Prompt: Send each entry back exactly as given, pictures excluded.
----- Information given
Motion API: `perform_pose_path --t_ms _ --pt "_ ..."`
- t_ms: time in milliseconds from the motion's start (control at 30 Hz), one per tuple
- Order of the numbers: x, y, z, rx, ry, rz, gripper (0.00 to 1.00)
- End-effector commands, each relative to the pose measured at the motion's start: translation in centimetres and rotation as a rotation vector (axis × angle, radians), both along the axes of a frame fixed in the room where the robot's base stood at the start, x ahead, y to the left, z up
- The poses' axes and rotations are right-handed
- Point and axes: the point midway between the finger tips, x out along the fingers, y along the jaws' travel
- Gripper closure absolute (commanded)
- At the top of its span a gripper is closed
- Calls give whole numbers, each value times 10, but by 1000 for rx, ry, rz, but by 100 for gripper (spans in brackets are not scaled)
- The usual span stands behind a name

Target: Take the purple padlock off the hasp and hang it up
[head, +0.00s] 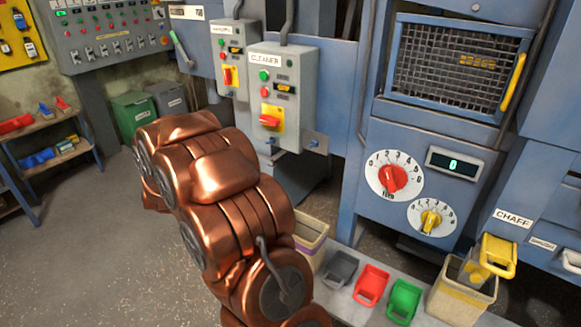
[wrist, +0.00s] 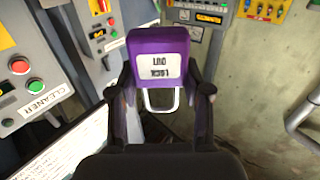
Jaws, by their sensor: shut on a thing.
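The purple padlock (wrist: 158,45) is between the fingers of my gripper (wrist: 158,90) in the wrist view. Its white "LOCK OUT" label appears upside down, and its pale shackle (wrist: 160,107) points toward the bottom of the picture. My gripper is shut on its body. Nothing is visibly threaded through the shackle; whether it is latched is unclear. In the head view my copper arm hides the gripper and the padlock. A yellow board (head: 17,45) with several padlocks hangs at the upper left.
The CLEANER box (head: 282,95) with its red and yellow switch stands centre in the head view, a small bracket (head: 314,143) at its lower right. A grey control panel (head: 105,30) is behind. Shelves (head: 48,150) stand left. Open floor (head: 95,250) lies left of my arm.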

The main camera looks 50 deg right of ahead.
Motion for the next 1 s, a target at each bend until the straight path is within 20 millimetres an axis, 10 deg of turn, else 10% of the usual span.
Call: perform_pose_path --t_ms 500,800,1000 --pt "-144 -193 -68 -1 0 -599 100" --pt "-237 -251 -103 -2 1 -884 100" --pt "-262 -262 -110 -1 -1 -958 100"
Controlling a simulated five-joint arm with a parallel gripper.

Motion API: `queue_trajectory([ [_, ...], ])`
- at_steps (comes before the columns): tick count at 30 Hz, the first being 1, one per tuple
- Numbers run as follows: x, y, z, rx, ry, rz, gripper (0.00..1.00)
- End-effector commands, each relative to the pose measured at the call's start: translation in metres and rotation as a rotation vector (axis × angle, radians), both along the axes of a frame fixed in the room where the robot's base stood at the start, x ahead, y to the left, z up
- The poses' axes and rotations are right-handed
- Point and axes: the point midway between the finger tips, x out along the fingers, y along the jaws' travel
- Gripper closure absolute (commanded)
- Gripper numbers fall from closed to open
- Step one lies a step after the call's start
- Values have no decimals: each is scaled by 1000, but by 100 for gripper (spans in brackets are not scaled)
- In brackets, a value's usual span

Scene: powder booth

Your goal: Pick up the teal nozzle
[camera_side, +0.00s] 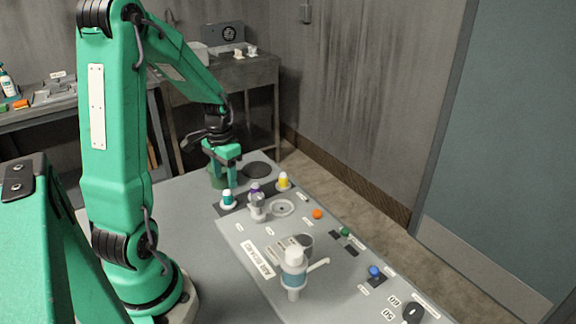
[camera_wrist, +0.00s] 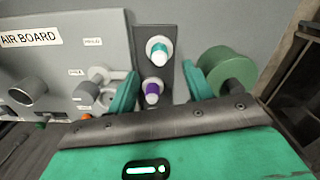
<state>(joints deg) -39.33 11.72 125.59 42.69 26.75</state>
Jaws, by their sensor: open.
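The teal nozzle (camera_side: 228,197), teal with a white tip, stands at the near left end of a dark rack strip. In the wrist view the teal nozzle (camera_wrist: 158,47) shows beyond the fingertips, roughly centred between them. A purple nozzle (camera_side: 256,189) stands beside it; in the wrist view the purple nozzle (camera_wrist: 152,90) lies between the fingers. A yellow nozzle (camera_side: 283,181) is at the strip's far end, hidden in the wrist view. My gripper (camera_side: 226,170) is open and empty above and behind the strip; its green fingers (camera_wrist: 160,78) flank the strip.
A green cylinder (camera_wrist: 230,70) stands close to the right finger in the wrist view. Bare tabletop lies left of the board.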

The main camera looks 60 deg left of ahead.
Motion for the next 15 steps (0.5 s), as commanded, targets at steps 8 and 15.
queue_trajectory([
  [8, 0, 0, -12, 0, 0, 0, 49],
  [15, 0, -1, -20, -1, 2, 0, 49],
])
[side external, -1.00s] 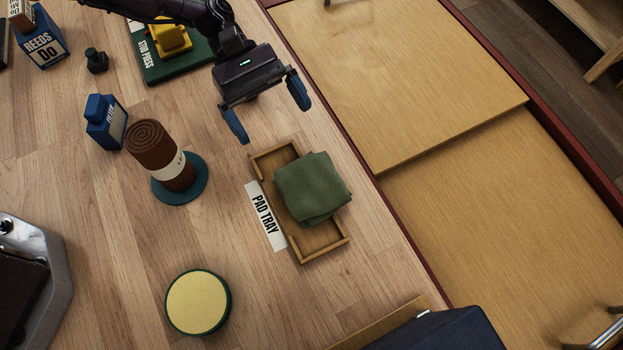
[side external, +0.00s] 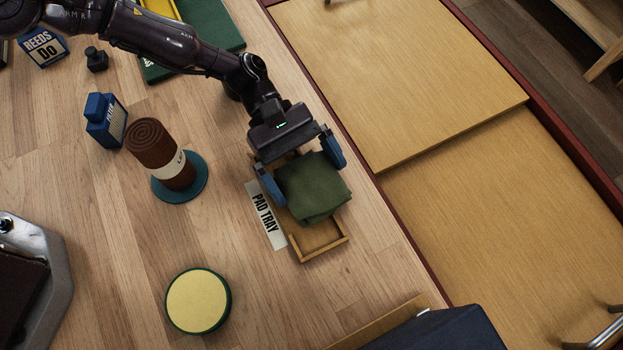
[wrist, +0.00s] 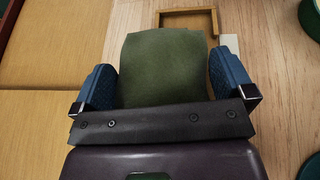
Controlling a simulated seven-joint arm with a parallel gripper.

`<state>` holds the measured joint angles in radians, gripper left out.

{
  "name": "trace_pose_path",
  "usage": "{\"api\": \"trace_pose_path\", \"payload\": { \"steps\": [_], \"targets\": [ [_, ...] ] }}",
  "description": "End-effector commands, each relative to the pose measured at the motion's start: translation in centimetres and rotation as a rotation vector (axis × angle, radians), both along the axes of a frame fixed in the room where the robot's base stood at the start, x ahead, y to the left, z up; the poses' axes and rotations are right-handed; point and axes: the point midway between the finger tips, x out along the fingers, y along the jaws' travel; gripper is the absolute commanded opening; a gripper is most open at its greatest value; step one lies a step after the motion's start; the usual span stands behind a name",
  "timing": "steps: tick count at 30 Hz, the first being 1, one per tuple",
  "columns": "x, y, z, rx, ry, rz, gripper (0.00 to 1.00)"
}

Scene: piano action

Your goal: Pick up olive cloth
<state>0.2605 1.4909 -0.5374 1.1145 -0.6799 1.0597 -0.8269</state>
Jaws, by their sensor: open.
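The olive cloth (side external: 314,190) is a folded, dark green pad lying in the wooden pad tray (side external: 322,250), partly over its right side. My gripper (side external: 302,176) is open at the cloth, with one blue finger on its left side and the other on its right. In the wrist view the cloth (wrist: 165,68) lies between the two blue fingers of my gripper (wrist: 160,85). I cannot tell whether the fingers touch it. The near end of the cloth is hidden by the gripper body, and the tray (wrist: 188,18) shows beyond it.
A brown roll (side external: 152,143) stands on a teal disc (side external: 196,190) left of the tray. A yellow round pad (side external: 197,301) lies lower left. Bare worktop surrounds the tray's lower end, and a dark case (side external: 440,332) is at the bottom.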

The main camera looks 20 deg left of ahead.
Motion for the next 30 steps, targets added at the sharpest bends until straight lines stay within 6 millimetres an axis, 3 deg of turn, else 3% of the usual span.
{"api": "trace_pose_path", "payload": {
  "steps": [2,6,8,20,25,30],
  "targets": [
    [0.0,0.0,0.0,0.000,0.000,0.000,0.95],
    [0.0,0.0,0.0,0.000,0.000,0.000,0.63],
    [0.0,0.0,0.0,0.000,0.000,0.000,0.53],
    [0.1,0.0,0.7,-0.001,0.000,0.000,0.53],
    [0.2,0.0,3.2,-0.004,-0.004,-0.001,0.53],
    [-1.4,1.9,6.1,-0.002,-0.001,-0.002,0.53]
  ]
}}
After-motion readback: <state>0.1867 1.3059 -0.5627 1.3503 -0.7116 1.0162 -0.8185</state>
----------
Task output:
Motion API: `perform_pose_path --t_ms _ --pt "_ ..."`
- t_ms: time in milliseconds from the motion's start (control at 30 Hz), one per tuple
- Order of the numbers: x, y, z, rx, ry, rz, gripper (0.00 to 1.00)
- End-effector commands, each relative to the pose measured at the motion's start: translation in centimetres and rotation as a rotation vector (axis × angle, radians), both along the axes of a frame fixed in the room where the robot's base stood at the start, x ahead, y to the left, z up
- The poses' axes and rotations are right-handed
- Point and axes: the point midway between the finger tips, x out along the fingers, y along the jaws' travel
- Gripper closure absolute (commanded)
- At the top of its span a gripper is closed
- Calls give whole numbers, each value times 10, but by 1000 for rx, ry, rz, but by 100 for gripper (spans in brackets are not scaled)
- The usual span stands behind a name

Target: Take the purple padlock off the hasp and hang it up
[head, +0.00s] 
[wrist, +0.00s] 
Jaws, by their sensor: shut on a thing.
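The purple padlock (wrist: 158,45) is between the fingers of my gripper (wrist: 158,90) in the wrist view. Its white "LOCK OUT" label appears upside down, and its pale shackle (wrist: 160,107) points toward the bottom of the picture. My gripper is shut on its body. Nothing is visibly threaded through the shackle; whether it is latched is unclear. In the head view my copper arm hides the gripper and the padlock. A yellow board (head: 17,45) with several padlocks hangs at the upper left.
The CLEANER box (head: 282,95) with its red and yellow switch stands centre in the head view, a small bracket (head: 314,143) at its lower right. A grey control panel (head: 105,30) is behind. Shelves (head: 48,150) stand left. Open floor (head: 95,250) lies left of my arm.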

The main camera looks 50 deg right of ahead.
Motion for the next 1 s, a target at each bend until the straight path is within 20 millimetres an axis, 10 deg of turn, else 10% of the usual span.
Call: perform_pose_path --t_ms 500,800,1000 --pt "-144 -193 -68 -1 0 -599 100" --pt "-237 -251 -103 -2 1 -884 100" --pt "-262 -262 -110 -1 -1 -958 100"
Controlling a simulated five-joint arm with a parallel gripper.

Motion API: `queue_trajectory([ [_, ...], ])`
- at_steps (comes before the columns): tick count at 30 Hz, the first being 1, one per tuple
- Numbers run as follows: x, y, z, rx, ry, rz, gripper (0.00..1.00)
- End-effector commands, each relative to the pose measured at the call's start: translation in metres and rotation as a rotation vector (axis × angle, radians), both along the axes of a frame fixed in the room where the robot's base stood at the start, x ahead, y to the left, z up
- The poses' axes and rotations are right-handed
- Point and axes: the point midway between the finger tips, x out along the fingers, y along the jaws' travel
- Gripper closure absolute (commanded)
- Gripper numbers fall from closed to open
- Step one lies a step after the call's start
- Values have no decimals: each is scaled by 1000, but by 100 for gripper (spans in brackets are not scaled)
- In brackets, a value's usual span

Scene: powder booth

Your goal: Pick up the teal nozzle
[camera_side, +0.00s] 
[camera_wrist, +0.00s] 
<state>(joints deg) -39.33 11.72 125.59 42.69 26.75</state>
Jaws, by their sensor: open.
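The teal nozzle (camera_side: 228,197), teal with a white tip, stands at the near left end of a dark rack strip. In the wrist view the teal nozzle (camera_wrist: 158,47) shows beyond the fingertips, roughly centred between them. A purple nozzle (camera_side: 256,189) stands beside it; in the wrist view the purple nozzle (camera_wrist: 152,90) lies between the fingers. A yellow nozzle (camera_side: 283,181) is at the strip's far end, hidden in the wrist view. My gripper (camera_side: 226,170) is open and empty above and behind the strip; its green fingers (camera_wrist: 160,78) flank the strip.
A green cylinder (camera_wrist: 230,70) stands close to the right finger in the wrist view. Bare tabletop lies left of the board.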

The main camera looks 60 deg left of ahead.
Motion for the next 15 steps (0.5 s), as commanded, targets at steps 8 and 15.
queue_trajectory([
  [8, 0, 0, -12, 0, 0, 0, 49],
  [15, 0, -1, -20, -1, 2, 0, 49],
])
[side external, -1.00s] 
[side external, +0.00s] 
[wrist, +0.00s] 
Controlling a simulated seven-joint arm with a parallel gripper.

`<state>` holds the measured joint angles in radians, gripper left out.

{
  "name": "trace_pose_path",
  "usage": "{\"api\": \"trace_pose_path\", \"payload\": { \"steps\": [_], \"targets\": [ [_, ...] ] }}",
  "description": "End-effector commands, each relative to the pose measured at the motion's start: translation in centimetres and rotation as a rotation vector (axis × angle, radians), both along the axes of a frame fixed in the room where the robot's base stood at the start, x ahead, y to the left, z up; the poses' axes and rotations are right-handed; point and axes: the point midway between the finger tips, x out along the fingers, y along the jaws' travel; gripper is the absolute commanded opening; a gripper is most open at its greatest value; step one lies a step after the motion's start; the usual span stands behind a name",
  "timing": "steps: tick count at 30 Hz, the first being 1, one per tuple",
  "columns": "x, y, z, rx, ry, rz, gripper (0.00 to 1.00)"
}

Scene: piano action

Your goal: Pick up olive cloth
<state>0.2605 1.4909 -0.5374 1.1145 -0.6799 1.0597 -0.8269</state>
Jaws, by their sensor: open.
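The olive cloth (side external: 314,190) is a folded, dark green pad lying in the wooden pad tray (side external: 322,250), partly over its right side. My gripper (side external: 302,176) is open at the cloth, with one blue finger on its left side and the other on its right. In the wrist view the cloth (wrist: 165,68) lies between the two blue fingers of my gripper (wrist: 160,85). I cannot tell whether the fingers touch it. The near end of the cloth is hidden by the gripper body, and the tray (wrist: 188,18) shows beyond it.
A brown roll (side external: 152,143) stands on a teal disc (side external: 196,190) left of the tray. A yellow round pad (side external: 197,301) lies lower left. Bare worktop surrounds the tray's lower end, and a dark case (side external: 440,332) is at the bottom.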

The main camera looks 20 deg left of ahead.
Motion for the next 30 steps, targets added at the sharpest bends until straight lines stay within 6 millimetres an axis, 3 deg of turn, else 3% of the usual span.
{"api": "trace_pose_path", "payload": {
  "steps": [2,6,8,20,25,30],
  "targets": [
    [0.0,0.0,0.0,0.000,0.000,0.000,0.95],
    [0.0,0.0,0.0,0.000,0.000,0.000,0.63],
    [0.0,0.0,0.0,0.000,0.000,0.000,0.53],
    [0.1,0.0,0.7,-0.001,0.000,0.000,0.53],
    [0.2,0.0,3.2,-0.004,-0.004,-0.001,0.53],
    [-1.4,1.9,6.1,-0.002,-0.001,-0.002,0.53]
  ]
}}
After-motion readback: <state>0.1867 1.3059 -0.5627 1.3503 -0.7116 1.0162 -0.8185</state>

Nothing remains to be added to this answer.